What is needed » Below, locate the line that contains "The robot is". Repeat exactly from that line to the line that contains "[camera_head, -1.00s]", inclusive, leaving out the pictures.

Provided material »
--*--

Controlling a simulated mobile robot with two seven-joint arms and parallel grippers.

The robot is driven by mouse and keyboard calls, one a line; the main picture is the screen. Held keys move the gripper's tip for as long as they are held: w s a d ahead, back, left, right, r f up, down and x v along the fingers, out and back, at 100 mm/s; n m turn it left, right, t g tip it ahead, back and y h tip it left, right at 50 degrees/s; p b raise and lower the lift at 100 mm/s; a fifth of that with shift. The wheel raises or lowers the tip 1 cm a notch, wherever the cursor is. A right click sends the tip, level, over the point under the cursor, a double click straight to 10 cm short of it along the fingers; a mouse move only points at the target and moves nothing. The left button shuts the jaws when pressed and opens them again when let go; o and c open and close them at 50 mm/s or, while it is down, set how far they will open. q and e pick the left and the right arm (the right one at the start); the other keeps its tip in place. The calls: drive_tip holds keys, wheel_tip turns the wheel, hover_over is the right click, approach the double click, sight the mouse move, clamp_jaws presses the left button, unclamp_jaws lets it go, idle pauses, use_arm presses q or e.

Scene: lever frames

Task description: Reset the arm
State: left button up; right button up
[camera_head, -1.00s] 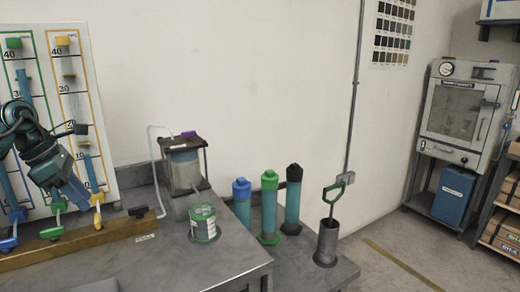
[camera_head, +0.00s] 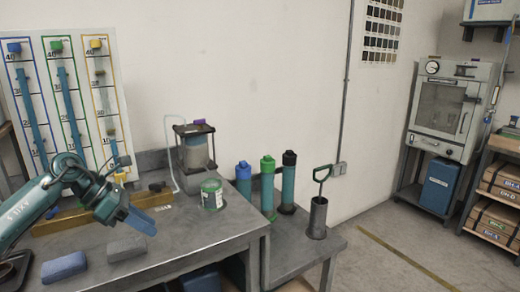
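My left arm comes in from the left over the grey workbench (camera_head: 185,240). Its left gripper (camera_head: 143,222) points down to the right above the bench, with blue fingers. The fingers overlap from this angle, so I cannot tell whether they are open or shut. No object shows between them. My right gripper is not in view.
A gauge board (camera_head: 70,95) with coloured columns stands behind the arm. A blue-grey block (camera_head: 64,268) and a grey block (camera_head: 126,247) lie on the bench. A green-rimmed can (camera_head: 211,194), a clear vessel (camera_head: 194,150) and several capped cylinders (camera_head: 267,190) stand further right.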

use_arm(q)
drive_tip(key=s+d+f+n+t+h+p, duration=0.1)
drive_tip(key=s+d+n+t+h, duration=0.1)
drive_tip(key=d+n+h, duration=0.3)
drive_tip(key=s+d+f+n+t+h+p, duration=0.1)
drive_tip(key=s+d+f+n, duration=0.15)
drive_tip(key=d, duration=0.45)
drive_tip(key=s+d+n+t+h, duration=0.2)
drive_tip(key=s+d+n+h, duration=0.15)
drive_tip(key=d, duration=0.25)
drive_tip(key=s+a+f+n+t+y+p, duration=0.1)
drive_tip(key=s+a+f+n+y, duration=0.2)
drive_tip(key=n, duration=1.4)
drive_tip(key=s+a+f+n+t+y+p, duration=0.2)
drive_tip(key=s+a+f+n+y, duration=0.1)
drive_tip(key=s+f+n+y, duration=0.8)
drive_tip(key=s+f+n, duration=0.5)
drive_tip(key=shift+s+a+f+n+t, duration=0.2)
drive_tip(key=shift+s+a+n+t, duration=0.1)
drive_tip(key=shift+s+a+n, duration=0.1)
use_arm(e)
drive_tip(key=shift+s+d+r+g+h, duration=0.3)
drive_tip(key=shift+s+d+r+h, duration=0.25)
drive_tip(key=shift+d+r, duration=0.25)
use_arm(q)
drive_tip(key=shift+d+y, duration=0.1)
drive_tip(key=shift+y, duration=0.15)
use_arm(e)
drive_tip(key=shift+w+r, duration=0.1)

--*--

Expected answer »
The robot is driven by mouse and keyboard calls, one a line; the main picture is the screen. Held keys move the gripper's tip for as long as they are held: w s a d ahead, back, left, right, r f up, down and x v along the fingers, out and back, at 100 mm/s; n m turn it left, right, t g tip it ahead, back and y h tip it left, right at 50 degrees/s; p b raise and lower the lift at 100 mm/s; a fifth of that with shift. The wheel raises or lowers the tip 1 cm a notch, wherever the cursor is. A right click sends the tip, level, over the point under the cursor, a double click straight to 10 cm short of it along the fingers; a mouse move only points at the target and moves nothing. The left button shuts the jaws when pressed and opens them again when let go; o and c open and close them at 50 mm/s or, while it is down, set how far they will open. q and e pick the left and the right arm (the right one at the start); the other keeps its tip in place. The calls: drive_tip holds keys, wheel_tip turns the wheel, hover_over is the right click, approach the double click, sight the mouse move, clamp_jaws presses the left button, unclamp_jaws lets it go, idle pauses, use_arm presses q or e.

Scene: lever frames

Task description: Reset the arm
State: left button up; right button up
[camera_head, -1.00s] 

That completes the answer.